The concrete expressions of the living, spatial practices that Debord considered to form the germs of a different form of urbanism reside in the proliferating number of active re-possessions and conscious real and symbolic reconstructions of everyday urban spaces and practices of the kind we have seen mushrooming lately in many parts of the world. One of these examples is a group of loosely organised activists that operate under the banner of ‘Reclaim the Streets’. They engage in practices that subvert received meanings and established spatial routines. For example, they cordon off busy city streets, cover it with sand, install a sound system, and organise a beach party in a space that is otherwise colonised by the car and surrendered to the delights of commodified urban displays and hectic shopping. Other examples of spectacular re-capture and re-colonisation of urban space as part of a political strategy of social transformation are the successive occupations of the central streets of cities like Seattle, London, Prague, Nice, Davos, Barcelona, Genoa, or Rome by an eclectic coalition of anti-capitalist activists, or when peace demonstrators take to the squares of the cities to shout their indignation with the neo-imperialist politics of the world’s hegemonic power. This happens whenever the great and the good of the world convene to chart the contours of their own utopian paradise, that is a liberalised de-regulated global space that would be interconnected by free-flowing commodities and integrated e-commercial cyber-networks, yet managed under the ‘benevolent’ command of the world’s global policeman. These activists testify to a situationist practice that imagines and practices another form of urban and global life50. It is people like these activists who are actively creating—however fleetingly—a space that is simultaneously locally embedded and globally connected51 and in which the participants move as easily from ecological politics to intellectual property rights, from traditional forms of class struggle to defending the cause of the Zapatista movement, from demanding the right to their locality to asserting the right of the Palestinians to their own space. In the process, they move spatially as easily through cyberspace as physically from Seattle to Prague, from Porto Alegre to Genoa.

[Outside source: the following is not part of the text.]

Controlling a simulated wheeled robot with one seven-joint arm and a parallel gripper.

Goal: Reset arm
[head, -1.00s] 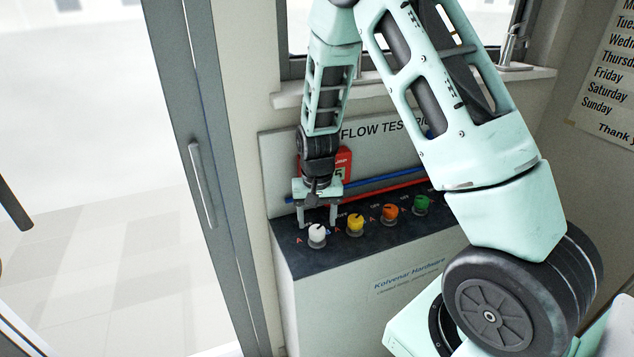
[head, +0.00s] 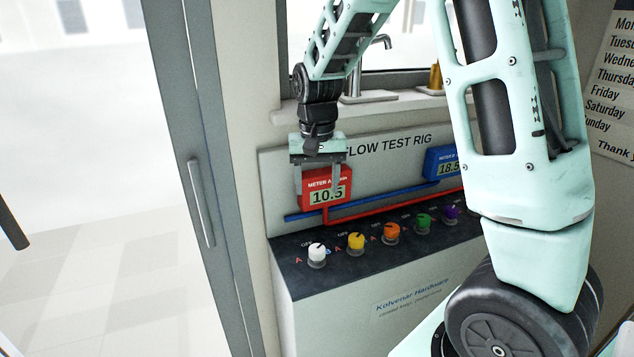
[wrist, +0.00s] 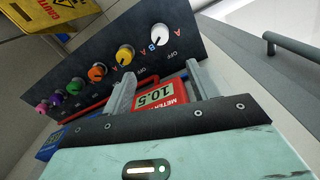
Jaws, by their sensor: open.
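My gripper (head: 317,186) is open and empty, pointing down in front of the red meter (head: 327,191), which reads 10.5. Its two fingers are apart and hang above the row of knobs. In the wrist view the gripper fingers (wrist: 160,92) frame the red meter (wrist: 158,95). The white knob (head: 317,252) sits below the gripper, and it also shows in the wrist view (wrist: 161,36). The yellow knob (head: 355,242), orange knob (head: 391,231), green knob (head: 423,219) and purple knob (head: 451,212) follow to the right on the dark panel (head: 300,282).
A blue meter (head: 442,162) is on the back board, with red and blue pipes below it. A window sill with a tap (head: 354,70) is behind. A door frame with a handle (head: 201,203) stands left. A yellow caution sign (wrist: 57,10) lies beyond the panel.

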Perversely, it is precisely at moments like these, when alternative and concrete urban practices (and not mere words or semiotic deconstructions) hit the streets that the repressive apparatus of state violence is mobilised in full force. Such urban practices are no longer respected by the powers that be (in contrast to the celebrated aestheticised exhibition displays they sponsor or the glossy coffee-table re-editions of past revolutionary movements). The gathered police forces usually many times outnumber the activists. Italian protesters were denied entry into Switzerland when the Davos meeting took place in early 2001. While commodities and certain people can freely travel the globe, Italian activists were treated as mere criminals that threatened the continuation of the spectacular order. The creation of differential spaces and the actual staging of different forms of urban life seem to be experienced by the elites as a serious threat to their hegemony and to the continuing domination of the spectacle. In Gothenburg and Genoa, the re-conquest of the city even met with the state’s killing guns. The last thing the order of the spectacle desires is people becoming conscious of themselves, waking up from the amnesia instilled by the spectacle and taking their lives into their own hands, rather than living life as simulacrum that cannot do anything else than promise utopia at every corner, just to pervert and frustrate that promise at the next turn.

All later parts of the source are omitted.